**** Information given ****
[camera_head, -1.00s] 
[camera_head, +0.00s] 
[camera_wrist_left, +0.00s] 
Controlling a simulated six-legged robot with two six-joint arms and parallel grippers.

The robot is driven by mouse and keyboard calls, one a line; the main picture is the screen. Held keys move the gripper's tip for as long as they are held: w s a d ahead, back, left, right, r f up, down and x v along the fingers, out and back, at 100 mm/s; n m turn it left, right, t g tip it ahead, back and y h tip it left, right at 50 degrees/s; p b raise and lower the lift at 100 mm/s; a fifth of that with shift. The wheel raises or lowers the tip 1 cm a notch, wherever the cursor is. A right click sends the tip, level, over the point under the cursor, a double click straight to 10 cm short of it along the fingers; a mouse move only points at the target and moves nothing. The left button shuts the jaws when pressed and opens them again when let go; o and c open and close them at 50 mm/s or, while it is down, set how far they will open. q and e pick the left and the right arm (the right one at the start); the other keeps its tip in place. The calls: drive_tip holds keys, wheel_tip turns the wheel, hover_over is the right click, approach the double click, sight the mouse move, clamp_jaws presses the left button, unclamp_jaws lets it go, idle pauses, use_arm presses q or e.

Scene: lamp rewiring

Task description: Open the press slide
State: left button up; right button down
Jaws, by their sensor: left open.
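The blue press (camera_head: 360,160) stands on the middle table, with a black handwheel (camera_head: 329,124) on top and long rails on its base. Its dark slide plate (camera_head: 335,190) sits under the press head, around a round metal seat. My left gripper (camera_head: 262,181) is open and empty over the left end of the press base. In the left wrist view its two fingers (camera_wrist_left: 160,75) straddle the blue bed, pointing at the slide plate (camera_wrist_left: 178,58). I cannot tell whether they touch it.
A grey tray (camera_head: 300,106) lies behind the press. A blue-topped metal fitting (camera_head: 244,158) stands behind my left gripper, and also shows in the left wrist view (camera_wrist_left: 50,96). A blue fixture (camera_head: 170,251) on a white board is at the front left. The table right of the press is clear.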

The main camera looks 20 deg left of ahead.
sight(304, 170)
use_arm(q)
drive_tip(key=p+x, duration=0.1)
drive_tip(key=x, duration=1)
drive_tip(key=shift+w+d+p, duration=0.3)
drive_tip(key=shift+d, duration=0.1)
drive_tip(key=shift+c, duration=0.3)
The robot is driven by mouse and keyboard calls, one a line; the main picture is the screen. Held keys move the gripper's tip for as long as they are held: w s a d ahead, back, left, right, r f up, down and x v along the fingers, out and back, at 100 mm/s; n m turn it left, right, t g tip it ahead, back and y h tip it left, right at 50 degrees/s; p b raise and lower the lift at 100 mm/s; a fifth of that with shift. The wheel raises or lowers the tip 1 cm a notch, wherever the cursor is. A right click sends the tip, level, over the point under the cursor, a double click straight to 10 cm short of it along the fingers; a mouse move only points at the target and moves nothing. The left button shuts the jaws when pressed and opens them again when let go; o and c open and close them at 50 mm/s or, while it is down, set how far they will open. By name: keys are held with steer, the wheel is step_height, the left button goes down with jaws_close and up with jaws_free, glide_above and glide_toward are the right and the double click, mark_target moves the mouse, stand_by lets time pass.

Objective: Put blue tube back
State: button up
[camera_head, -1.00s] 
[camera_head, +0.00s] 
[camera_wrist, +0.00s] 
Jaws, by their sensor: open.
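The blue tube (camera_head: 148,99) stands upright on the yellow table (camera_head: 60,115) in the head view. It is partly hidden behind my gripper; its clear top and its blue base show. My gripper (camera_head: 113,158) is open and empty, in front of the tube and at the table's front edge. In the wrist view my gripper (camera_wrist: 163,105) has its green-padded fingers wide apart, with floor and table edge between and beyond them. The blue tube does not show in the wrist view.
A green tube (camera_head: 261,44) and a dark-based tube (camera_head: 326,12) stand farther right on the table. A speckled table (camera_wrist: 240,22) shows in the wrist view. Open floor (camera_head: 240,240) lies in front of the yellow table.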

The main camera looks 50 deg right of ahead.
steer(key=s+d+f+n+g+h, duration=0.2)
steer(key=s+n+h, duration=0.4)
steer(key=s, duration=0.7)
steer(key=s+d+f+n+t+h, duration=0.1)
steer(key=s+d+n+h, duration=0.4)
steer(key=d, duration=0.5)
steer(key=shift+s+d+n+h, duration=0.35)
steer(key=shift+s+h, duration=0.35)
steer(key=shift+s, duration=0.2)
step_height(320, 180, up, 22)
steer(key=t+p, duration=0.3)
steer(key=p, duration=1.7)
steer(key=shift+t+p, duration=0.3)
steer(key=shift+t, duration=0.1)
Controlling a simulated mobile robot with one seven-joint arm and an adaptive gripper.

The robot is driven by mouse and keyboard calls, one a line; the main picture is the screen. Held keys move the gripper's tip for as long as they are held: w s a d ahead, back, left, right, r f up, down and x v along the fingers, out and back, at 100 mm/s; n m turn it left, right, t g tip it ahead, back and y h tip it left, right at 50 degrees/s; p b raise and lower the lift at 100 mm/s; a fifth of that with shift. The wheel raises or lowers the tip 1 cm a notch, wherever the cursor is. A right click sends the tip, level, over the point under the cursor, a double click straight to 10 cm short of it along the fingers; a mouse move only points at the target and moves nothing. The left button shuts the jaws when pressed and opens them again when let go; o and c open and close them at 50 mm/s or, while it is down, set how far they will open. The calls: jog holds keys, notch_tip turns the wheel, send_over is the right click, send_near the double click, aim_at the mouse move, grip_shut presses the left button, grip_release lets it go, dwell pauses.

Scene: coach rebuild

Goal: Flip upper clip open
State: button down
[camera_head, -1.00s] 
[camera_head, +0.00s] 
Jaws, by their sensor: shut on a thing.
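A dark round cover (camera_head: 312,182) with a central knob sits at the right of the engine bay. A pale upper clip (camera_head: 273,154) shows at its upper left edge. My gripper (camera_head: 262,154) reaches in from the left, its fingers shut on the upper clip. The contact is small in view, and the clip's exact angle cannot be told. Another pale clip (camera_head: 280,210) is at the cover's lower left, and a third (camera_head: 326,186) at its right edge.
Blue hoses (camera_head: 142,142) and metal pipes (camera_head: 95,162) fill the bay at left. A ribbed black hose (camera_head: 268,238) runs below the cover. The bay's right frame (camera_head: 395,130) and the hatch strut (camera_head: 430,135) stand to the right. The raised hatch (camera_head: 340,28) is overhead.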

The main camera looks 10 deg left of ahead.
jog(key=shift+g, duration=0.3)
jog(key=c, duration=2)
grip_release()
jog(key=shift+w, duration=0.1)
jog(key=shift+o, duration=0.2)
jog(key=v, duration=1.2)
****
| Required work |
Exactly as written, give the line containing "Goal: Flip upper clip open" and all remaining lines of the records.

| Task response |
Goal: Flip upper clip open
State: button down
[camera_head, -1.00s] 
[camera_head, +0.00s] 
Jaws, by their sensor: shut on a thing.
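A dark round cover (camera_head: 312,182) with a central knob sits at the right of the engine bay. A pale upper clip (camera_head: 273,154) shows at its upper left edge. My gripper (camera_head: 262,154) reaches in from the left, its fingers shut on the upper clip. The contact is small in view, and the clip's exact angle cannot be told. Another pale clip (camera_head: 280,210) is at the cover's lower left, and a third (camera_head: 326,186) at its right edge.
Blue hoses (camera_head: 142,142) and metal pipes (camera_head: 95,162) fill the bay at left. A ribbed black hose (camera_head: 268,238) runs below the cover. The bay's right frame (camera_head: 395,130) and the hatch strut (camera_head: 430,135) stand to the right. The raised hatch (camera_head: 340,28) is overhead.

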The main camera looks 10 deg left of ahead.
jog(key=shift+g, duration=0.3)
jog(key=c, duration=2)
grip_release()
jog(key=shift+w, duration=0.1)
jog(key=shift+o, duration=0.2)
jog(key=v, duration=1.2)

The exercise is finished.